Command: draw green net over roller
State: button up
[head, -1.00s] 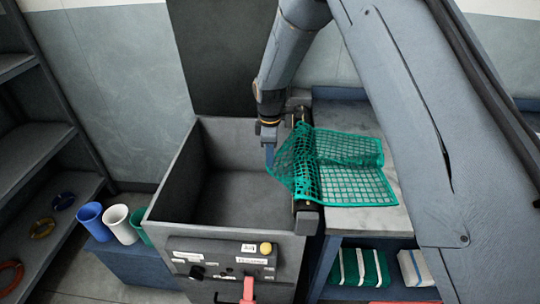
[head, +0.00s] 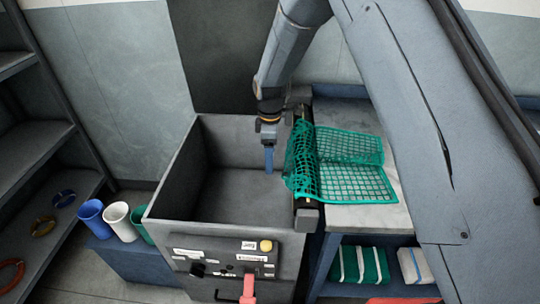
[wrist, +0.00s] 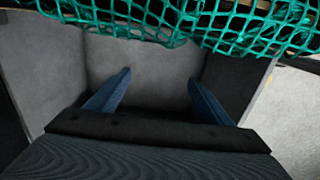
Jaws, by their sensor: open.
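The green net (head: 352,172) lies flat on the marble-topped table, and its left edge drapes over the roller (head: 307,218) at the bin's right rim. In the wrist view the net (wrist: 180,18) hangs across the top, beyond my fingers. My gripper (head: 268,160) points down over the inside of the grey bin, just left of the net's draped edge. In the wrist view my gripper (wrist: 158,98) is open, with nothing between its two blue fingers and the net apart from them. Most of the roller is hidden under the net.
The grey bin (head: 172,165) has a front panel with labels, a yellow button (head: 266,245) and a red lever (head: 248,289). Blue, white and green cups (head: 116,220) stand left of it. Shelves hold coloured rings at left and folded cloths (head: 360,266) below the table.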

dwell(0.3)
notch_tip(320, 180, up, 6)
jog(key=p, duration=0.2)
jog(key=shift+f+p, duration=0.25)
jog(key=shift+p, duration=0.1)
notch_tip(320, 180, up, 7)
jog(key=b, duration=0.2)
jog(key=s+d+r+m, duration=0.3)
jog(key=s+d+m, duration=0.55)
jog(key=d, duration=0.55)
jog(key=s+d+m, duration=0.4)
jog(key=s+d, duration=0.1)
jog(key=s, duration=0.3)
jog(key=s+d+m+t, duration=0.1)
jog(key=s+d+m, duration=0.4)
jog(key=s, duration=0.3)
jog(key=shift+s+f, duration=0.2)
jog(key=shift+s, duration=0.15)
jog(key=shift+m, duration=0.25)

--- --- ---

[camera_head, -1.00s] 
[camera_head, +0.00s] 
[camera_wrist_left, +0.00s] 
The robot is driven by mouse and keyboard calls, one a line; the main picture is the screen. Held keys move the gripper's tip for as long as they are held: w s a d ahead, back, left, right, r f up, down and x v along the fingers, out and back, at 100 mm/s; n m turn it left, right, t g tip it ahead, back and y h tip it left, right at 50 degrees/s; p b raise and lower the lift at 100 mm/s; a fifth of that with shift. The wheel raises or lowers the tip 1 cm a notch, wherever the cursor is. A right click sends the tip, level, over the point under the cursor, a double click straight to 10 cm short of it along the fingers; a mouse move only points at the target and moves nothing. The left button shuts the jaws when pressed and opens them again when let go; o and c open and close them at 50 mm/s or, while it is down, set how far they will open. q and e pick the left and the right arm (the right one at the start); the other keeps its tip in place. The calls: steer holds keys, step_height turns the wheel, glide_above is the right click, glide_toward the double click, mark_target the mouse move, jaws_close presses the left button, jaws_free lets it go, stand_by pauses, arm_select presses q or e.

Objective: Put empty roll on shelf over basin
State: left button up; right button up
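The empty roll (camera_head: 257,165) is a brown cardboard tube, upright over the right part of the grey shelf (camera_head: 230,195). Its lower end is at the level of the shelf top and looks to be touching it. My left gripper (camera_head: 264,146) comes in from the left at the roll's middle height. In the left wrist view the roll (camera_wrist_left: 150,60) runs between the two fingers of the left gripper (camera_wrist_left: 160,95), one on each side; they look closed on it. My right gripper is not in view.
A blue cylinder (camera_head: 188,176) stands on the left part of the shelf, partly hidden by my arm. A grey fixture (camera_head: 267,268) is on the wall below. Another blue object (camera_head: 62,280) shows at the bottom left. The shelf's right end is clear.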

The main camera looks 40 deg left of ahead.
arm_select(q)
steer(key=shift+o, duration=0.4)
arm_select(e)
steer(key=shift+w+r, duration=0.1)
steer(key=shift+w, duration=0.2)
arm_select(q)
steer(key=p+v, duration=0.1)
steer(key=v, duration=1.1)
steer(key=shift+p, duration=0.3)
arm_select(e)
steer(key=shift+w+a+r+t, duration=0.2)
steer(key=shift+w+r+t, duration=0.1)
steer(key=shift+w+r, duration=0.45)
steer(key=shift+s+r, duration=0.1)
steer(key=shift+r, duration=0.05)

--- --- ---

**EXERCISE DIRECTIONS:** Using the data above, extract exactly the lines from the one containing "Command: draw green net over roller" through the one containing "[wrist, +0.00s]". Pictures are left out.

**SOLUTION:**
Command: draw green net over roller
State: button up
[head, -1.00s] 
[head, +0.00s] 
[wrist, +0.00s] 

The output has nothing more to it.